--- BEGIN Collected material ---

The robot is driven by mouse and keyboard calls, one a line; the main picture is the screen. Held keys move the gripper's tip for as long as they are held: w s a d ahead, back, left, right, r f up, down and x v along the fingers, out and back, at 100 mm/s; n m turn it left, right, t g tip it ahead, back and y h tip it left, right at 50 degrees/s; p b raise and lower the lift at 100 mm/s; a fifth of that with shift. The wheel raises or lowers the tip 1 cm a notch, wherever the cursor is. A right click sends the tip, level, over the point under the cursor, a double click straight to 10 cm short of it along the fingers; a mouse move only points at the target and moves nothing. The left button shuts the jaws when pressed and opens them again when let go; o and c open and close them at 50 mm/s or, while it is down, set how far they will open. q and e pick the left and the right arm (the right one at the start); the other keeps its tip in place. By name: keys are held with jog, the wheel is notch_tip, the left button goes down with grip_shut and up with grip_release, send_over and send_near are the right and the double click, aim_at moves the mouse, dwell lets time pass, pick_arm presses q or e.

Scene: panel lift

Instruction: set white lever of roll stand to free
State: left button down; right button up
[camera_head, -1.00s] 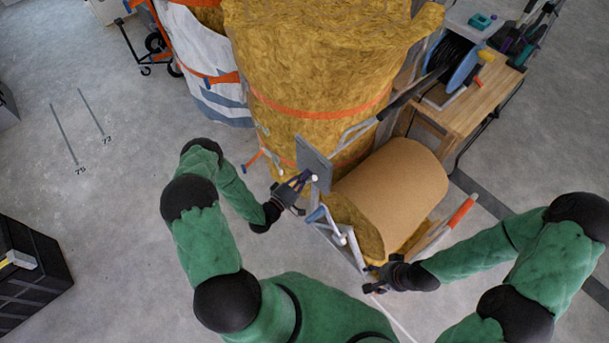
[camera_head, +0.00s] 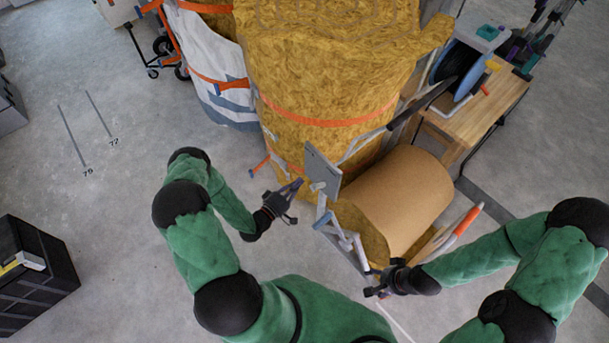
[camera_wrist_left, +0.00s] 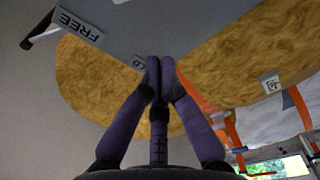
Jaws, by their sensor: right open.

--- END Collected material ---

### Given task:
Go through the listing above and write it all out exactly, leaving out any picture.

### Exercise solution:
The robot is driven by mouse and keyboard calls, one a line; the main picture is the screen. Held keys move the gripper's tip for as long as they are held: w s a d ahead, back, left, right, r f up, down and x v along the fingers, out and back, at 100 mm/s; n m turn it left, right, t g tip it ahead, back and y h tip it left, right at 50 degrees/s; p b raise and lower the lift at 100 mm/s; a fifth of that with shift. The wheel raises or lowers the tip 1 cm a notch, wherever the cursor is. A right click sends the tip, level, over the point under the cursor, a double click straight to 10 cm short of it along the fingers; a mouse move only points at the target and moves nothing. The left button shuts the jaws when pressed and opens them again when let go; o and c open and close them at 50 mm/s or, while it is down, set how far they will open. q and e pick the left and the right arm (the right one at the start); the other keeps its tip in place. By name: keys are held with jog, the wheel is notch_tip, the left button goes down with grip_shut and up with grip_release, send_over and send_near are the right and the double click, aim_at moves the mouse, dwell lets time pass, pick_arm presses q or e.

Scene: panel lift

Instruction: set white lever of roll stand to free
State: left button down; right button up
[camera_head, -1.00s] 
[camera_head, +0.00s] 
[camera_wrist_left, +0.00s] 
Jaws, by their sensor: right open.

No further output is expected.